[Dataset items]
━━━━━━━━━━━━━━━━━━━━━━━━━━━━━━

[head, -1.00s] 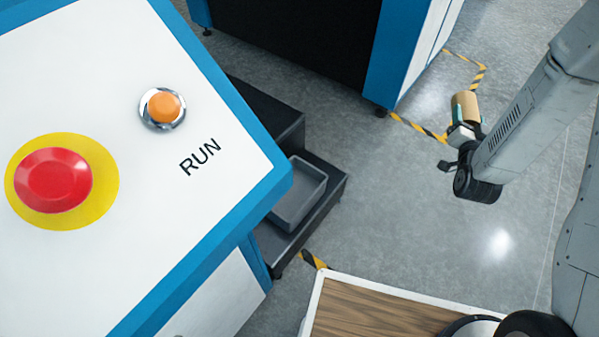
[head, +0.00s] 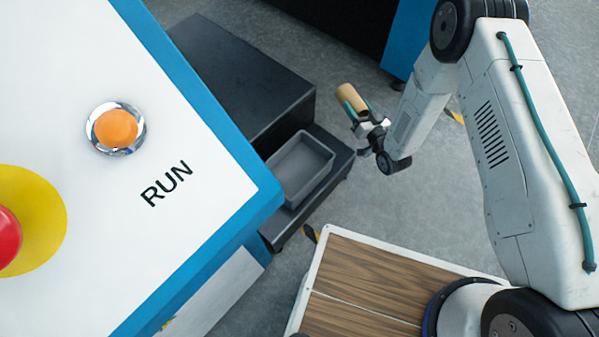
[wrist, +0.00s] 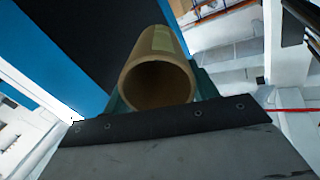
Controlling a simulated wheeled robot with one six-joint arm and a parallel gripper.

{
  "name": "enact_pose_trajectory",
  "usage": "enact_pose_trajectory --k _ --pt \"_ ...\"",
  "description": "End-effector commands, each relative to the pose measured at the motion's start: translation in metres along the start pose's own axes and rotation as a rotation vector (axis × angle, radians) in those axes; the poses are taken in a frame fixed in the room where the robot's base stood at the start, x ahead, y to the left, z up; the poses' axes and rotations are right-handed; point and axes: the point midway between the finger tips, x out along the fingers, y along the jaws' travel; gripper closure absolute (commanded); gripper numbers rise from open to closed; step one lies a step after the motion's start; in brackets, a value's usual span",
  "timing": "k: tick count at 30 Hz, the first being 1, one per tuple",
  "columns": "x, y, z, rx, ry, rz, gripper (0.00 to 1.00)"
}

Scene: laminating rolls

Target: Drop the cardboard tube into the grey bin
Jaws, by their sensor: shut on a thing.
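The cardboard tube (head: 350,97) is a short tan cylinder held in my gripper (head: 362,116) in the head view. In the wrist view the tube (wrist: 158,80) points away from the camera, its open end facing me, between the jaws. My gripper is shut on it; the fingertips are partly hidden. The grey bin (head: 329,174) is a shallow open tray on a low black step, left of and below the gripper in the head view. The tube is apart from the bin, up and right of it. The bin looks empty; its near left corner is close behind the console edge.
A white console with blue edging (head: 262,205), an orange RUN button (head: 116,128) and a red button (head: 5,238) fills the left. A black stepped unit (head: 240,75) stands behind the bin. Grey floor (head: 395,205) lies open to the bin's right.

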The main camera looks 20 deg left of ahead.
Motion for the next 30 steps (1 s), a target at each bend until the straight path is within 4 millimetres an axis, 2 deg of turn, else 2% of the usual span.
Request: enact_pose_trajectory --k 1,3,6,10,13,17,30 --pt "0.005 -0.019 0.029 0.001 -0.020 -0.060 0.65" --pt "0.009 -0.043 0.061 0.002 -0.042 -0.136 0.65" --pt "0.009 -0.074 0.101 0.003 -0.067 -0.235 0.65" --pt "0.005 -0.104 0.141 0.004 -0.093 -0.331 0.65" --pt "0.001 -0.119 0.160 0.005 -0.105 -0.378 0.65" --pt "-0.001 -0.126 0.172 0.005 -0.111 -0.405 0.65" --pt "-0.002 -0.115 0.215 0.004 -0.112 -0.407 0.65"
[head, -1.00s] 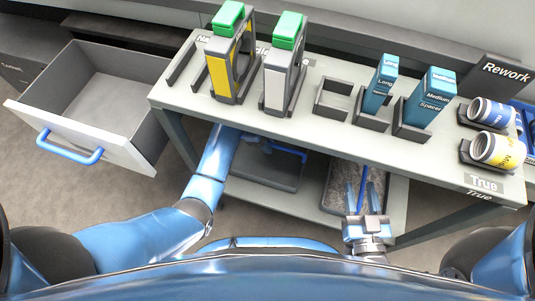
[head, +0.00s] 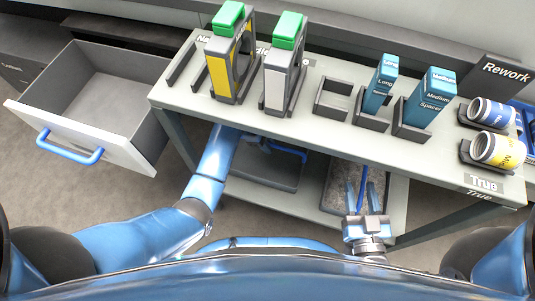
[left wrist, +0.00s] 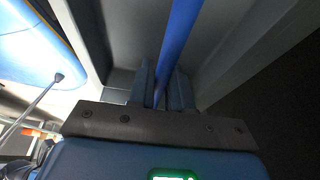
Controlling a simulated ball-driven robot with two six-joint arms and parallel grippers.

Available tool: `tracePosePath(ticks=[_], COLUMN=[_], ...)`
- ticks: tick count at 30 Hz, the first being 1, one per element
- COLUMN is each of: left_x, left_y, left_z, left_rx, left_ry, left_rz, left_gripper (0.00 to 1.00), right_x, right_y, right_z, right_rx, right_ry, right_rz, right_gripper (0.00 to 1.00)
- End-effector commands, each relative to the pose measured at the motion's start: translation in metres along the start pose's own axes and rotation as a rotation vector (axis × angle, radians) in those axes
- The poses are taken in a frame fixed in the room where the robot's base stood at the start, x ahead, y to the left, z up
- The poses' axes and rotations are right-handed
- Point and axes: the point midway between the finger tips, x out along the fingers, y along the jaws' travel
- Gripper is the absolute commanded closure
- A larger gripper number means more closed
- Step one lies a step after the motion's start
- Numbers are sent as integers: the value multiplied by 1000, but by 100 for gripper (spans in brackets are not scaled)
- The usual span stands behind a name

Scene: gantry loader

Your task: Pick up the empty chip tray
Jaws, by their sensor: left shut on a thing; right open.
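A dark, flat tray (head: 262,172) with a bare-looking floor lies on the lower shelf under the bench at centre left. Its blue handle (head: 290,152) shows just under the bench top. My left arm reaches under the bench there, and the bench top hides its jaws in the head view. In the left wrist view my left gripper (left wrist: 162,90) is shut on a blue bar (left wrist: 182,35), seemingly this handle. A second tray (head: 378,190) with grey speckled contents lies to the right. My right gripper (head: 360,192) is open, its fingers either side of that tray's blue handle (head: 363,177).
The bench top (head: 290,125) overhangs the shelf and carries holders, blue spacer boxes (head: 432,98) and cans (head: 497,150). An open, empty drawer (head: 105,85) stands at left. The floor (head: 70,195) in front of it is clear.

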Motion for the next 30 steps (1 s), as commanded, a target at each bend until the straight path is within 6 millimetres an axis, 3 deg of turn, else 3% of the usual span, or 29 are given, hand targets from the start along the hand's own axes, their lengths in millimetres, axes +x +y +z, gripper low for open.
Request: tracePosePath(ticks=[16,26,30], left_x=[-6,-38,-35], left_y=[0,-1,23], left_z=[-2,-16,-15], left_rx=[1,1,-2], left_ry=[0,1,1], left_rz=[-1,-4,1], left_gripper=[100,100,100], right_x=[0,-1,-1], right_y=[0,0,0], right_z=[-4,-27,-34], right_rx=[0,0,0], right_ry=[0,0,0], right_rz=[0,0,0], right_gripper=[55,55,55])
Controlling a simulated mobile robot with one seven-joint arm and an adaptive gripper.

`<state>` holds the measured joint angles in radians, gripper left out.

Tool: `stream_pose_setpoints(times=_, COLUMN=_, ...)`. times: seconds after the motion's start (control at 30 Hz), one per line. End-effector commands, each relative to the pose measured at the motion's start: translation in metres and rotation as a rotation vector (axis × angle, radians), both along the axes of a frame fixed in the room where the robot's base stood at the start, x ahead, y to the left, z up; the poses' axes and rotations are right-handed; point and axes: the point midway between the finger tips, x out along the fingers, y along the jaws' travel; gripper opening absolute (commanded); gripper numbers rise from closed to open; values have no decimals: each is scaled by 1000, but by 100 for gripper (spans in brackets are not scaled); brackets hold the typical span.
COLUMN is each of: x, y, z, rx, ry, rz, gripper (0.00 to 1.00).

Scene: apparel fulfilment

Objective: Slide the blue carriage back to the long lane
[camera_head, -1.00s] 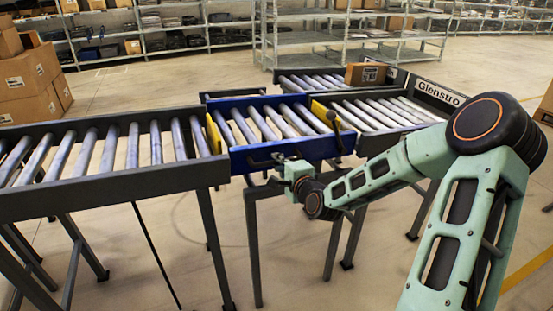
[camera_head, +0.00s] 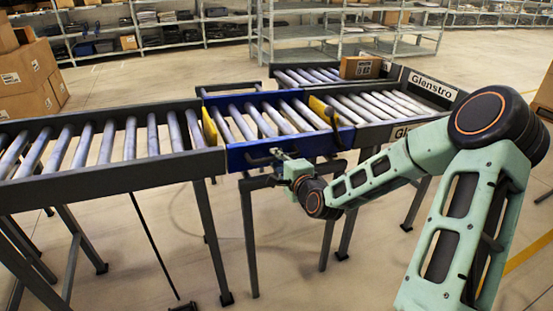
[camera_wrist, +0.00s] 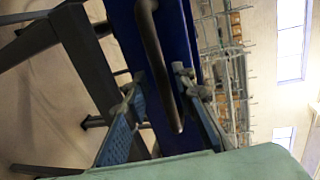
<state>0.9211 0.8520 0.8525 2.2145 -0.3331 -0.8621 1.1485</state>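The blue carriage (camera_head: 290,149) with grey rollers and yellow end plates sits between the left roller conveyor (camera_head: 100,183) and the nearer right-hand roller lane (camera_head: 385,106). It looks roughly in line with both. A dark bar handle (camera_head: 258,161) is on its front wall; it also shows in the wrist view (camera_wrist: 155,55). My gripper (camera_head: 284,157) is at this front wall, by the handle. In the wrist view my gripper (camera_wrist: 160,95) has its fingers apart, one each side of the handle's lower end. Whether they touch it cannot be told.
A farther, shorter roller lane (camera_head: 307,75) lies behind, with a cardboard box (camera_head: 361,67) at its right end. A sign reading "Glenstro" (camera_head: 433,87) stands beyond the nearer lane. Cardboard boxes (camera_head: 27,80) are stacked at left. Conveyor legs stand below the carriage.

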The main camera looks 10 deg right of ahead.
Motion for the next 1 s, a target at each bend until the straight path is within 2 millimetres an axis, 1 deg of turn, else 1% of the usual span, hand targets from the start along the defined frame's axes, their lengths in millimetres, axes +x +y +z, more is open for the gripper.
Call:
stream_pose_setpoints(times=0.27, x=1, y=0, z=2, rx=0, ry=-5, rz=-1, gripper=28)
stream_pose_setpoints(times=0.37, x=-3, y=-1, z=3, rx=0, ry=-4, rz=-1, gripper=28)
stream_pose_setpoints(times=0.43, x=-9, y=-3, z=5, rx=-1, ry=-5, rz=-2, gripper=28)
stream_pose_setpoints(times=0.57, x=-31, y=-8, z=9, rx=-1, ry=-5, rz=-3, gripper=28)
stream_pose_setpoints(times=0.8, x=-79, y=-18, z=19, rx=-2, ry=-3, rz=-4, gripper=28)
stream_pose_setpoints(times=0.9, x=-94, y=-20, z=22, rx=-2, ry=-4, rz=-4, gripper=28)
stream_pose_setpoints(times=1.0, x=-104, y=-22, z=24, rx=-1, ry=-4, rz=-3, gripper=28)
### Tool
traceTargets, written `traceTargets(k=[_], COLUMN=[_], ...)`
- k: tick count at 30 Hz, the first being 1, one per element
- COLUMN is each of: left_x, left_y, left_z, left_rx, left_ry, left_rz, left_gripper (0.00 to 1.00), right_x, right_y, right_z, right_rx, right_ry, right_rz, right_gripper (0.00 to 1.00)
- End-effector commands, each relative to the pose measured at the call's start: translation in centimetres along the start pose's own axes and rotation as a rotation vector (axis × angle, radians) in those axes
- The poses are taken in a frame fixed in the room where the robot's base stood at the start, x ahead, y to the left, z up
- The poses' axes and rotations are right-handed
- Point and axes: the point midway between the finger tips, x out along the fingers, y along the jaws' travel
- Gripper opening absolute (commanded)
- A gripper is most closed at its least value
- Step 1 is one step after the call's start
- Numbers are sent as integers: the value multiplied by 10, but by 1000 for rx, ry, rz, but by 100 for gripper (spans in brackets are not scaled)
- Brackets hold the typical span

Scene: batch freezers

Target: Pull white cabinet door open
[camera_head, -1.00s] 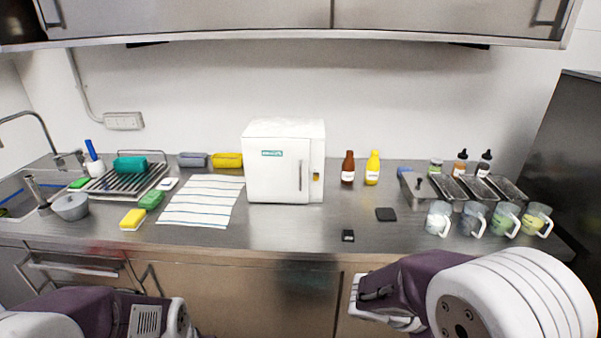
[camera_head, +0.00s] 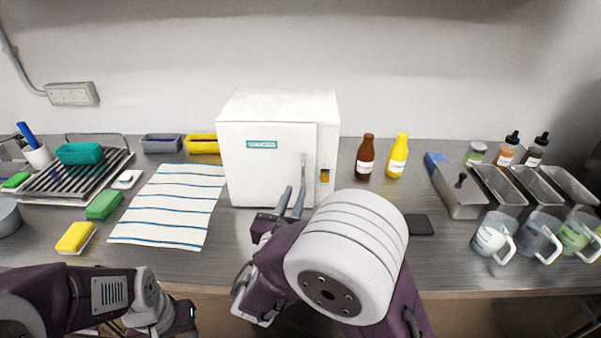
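The white cabinet (camera_head: 268,170) stands on the steel counter against the back wall. Its front door looks shut, and a vertical grey handle (camera_head: 304,168) is on the door's right side. My right gripper (camera_head: 293,202) is in front of the door, just left of and below the handle. Its two grey fingers point up toward the door, are apart and have nothing visible between them. Whether a fingertip touches the door is unclear. My left arm (camera_head: 120,298) is low at the left; its fingers do not show.
A striped towel (camera_head: 172,212) lies left of the cabinet. A brown bottle (camera_head: 366,158) and a yellow bottle (camera_head: 397,156) stand close to its right. A dark pad (camera_head: 419,225) lies at front right. Metal trays (camera_head: 460,192) and cups (camera_head: 492,238) fill the counter's right side.

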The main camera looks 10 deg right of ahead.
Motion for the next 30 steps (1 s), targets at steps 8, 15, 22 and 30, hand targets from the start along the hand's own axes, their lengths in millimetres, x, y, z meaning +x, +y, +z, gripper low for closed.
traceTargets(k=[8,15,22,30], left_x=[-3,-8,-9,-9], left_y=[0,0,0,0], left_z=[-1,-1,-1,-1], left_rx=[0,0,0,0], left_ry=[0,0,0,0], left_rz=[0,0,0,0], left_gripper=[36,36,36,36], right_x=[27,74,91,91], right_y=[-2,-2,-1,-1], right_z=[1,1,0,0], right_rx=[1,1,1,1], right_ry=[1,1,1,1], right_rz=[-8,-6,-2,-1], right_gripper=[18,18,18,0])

━━━━━━━━━━━━━━━━━━━━━━━━━━━━━━

Exercise description :: In the data above, please extract the lines from the first one through the line with "Target: Drop the", exactly, and keep pictures out.

Task output ::
[head, -1.00s] 
[head, +0.00s] 
[wrist, +0.00s] 
Controlling a simulated wheeled robot with one six-joint arm and a parallel gripper.

{
  "name": "enact_pose_trajectory",
  "usage": "enact_pose_trajectory --k _ --pt \"_ ...\"",
  "description": "End-effector commands, each relative to the pose measured at the motion's start: translation in metres along the start pose's own axes and rotation as a rotation vector (axis × angle, radians) in those axes; the poses are taken in a frame fixed in the room where the robot's base stood at the start, x ahead, y to the left, z up; the poses' axes and rotations are right-handed; point and axes: the point midway between the finger tips, x out along the fingers, y along the jaws' travel; gripper closure absolute (commanded); gripper numbers rise from open to closed; step one lies a step after the motion's start; in brackets, a value's usual span",
  "timing": "k: tick count at 30 Hz, the first being 1, one per tuple",
  "columns": "x, y, z, rx, ry, rz, gripper (0.00 to 1.00)"
}

Scene: laminating rolls

Target: Drop the cardboard tube into the grey bin

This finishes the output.